### Directions
Transcribe the lines from the start of the data below through the line with "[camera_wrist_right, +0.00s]", word for word and nothing more.

### Items
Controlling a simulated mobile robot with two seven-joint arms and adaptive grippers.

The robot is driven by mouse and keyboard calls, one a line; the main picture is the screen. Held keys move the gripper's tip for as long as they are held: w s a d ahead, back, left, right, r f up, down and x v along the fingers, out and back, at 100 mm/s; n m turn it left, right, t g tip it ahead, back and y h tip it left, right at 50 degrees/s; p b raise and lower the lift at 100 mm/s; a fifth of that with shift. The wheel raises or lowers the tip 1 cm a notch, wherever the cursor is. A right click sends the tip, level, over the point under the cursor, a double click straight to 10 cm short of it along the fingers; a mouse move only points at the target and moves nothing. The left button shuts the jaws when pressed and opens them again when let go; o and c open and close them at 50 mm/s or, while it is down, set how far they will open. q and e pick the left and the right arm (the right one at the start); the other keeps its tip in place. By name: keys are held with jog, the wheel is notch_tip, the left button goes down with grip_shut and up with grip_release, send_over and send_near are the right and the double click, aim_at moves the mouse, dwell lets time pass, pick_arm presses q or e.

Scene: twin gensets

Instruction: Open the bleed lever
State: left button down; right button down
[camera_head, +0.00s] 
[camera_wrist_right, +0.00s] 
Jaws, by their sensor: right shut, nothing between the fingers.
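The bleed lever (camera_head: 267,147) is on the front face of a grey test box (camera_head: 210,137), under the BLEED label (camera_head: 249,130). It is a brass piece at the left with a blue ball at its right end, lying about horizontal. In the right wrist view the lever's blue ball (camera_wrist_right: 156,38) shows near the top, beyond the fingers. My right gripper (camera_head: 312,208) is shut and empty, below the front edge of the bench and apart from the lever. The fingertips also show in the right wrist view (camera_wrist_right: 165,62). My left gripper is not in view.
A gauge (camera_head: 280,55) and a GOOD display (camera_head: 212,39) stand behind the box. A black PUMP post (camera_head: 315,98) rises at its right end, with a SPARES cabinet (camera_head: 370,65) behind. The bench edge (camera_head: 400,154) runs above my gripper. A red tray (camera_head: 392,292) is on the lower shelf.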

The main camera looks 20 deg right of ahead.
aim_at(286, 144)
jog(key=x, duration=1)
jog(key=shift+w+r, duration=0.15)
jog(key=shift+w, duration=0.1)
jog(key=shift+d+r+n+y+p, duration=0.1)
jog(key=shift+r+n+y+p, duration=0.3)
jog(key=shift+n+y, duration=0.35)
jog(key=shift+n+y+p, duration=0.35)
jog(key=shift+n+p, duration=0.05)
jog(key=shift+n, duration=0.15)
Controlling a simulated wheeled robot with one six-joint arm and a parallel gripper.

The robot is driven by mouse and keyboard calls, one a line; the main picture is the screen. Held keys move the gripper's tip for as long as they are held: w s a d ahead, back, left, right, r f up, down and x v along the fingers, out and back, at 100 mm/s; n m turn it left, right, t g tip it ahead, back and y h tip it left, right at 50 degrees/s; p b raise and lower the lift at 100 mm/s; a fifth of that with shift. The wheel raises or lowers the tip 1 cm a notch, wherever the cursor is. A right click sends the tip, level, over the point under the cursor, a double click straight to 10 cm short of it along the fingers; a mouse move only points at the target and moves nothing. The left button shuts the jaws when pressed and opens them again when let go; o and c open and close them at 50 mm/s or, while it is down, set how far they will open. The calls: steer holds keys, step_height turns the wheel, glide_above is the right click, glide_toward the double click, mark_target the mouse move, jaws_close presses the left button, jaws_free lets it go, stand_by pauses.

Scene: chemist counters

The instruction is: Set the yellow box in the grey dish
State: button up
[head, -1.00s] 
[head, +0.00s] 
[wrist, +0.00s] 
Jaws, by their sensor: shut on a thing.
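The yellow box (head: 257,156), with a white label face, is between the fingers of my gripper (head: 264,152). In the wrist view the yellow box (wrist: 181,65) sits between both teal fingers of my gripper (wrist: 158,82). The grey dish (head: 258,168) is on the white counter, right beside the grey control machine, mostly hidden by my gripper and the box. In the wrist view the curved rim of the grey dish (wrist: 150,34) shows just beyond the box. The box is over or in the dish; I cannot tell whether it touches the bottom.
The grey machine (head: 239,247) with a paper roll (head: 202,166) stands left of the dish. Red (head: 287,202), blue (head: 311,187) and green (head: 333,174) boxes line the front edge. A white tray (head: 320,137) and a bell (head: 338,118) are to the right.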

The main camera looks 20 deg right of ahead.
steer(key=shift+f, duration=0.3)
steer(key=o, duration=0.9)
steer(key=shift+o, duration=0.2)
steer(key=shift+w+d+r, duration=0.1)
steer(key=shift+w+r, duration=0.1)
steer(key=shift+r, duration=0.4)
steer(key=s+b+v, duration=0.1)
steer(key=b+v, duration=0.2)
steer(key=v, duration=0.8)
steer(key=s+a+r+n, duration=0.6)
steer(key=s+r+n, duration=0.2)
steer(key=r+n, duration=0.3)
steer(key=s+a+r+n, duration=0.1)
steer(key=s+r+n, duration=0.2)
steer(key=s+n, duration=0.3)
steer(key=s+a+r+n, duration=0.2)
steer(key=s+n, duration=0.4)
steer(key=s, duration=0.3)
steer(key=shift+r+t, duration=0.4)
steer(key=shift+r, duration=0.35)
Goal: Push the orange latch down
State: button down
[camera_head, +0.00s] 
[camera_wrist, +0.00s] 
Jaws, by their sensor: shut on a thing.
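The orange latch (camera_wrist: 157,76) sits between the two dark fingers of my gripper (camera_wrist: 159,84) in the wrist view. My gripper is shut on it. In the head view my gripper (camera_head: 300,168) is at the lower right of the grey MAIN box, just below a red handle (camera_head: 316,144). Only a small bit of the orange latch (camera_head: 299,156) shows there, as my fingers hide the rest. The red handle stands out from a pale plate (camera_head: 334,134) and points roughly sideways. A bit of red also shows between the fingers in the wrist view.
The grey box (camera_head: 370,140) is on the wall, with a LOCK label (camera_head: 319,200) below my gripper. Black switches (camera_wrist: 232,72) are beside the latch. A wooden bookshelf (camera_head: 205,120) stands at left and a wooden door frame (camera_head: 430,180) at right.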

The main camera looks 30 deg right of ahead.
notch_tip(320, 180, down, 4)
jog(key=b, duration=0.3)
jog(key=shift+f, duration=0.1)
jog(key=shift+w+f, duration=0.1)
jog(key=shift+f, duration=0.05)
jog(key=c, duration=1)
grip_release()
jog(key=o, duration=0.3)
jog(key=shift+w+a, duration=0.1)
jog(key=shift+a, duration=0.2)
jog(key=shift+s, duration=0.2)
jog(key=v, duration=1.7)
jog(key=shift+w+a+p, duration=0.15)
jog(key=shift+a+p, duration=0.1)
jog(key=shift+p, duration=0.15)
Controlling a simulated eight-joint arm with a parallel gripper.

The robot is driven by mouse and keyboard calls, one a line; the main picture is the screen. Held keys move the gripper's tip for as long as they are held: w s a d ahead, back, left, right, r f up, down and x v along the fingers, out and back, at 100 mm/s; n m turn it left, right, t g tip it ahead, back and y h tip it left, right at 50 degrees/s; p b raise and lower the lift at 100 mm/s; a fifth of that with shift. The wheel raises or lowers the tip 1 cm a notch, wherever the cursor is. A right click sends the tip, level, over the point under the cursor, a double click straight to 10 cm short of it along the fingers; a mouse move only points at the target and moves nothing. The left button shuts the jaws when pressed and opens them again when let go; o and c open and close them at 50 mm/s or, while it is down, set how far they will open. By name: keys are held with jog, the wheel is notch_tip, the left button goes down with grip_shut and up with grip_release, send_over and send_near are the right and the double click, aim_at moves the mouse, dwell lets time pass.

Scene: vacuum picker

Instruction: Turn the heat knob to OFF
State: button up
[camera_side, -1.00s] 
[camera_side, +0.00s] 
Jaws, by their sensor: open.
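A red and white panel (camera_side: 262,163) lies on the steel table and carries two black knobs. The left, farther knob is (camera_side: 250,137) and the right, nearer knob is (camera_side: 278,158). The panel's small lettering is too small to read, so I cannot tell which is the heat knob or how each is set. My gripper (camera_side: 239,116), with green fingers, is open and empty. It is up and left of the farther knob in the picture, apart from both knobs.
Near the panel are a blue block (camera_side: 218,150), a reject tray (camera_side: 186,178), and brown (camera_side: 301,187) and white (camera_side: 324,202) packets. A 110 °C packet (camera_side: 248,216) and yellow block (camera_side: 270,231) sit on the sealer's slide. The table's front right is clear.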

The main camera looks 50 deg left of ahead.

### Task output
Controlling a simulated mobile robot with two seven-joint arms and adaptive grippers.

The robot is driven by mouse and keyboard calls, one a line; the main picture is the screen. Held keys move the gripper's tip for as long as they are held: w s a d ahead, back, left, right, r f up, down and x v along the fingers, out and back, at 100 mm/s; n m turn it left, right, t g tip it ahead, back and y h tip it left, right at 50 degrees/s; p b raise and lower the lift at 100 mm/s; a fifth of that with shift. The wheel raises or lowers the tip 1 cm a notch, wherever the cursor is. A right click sends the tip, level, over the point under the cursor, a double click straight to 10 cm short of it along the fingers; a mouse move only points at the target and moves nothing. The left button shuts the jaws when pressed and opens them again when let go; o and c open and close them at 50 mm/s or, while it is down, set how far they will open. q and e pick the left and the right arm (the right one at the start); the other keeps its tip in place. By name: keys are held with jog, the wheel is notch_tip, the left button goes down with grip_shut and up with grip_release, send_over and send_near are the right and the double click, aim_at moves the mouse, dwell lets time pass, pick_arm presses q or e.

Scene: twin gensets

Instruction: Open the bleed lever
State: left button down; right button down
[camera_head, +0.00s] 
[camera_wrist_right, +0.00s] 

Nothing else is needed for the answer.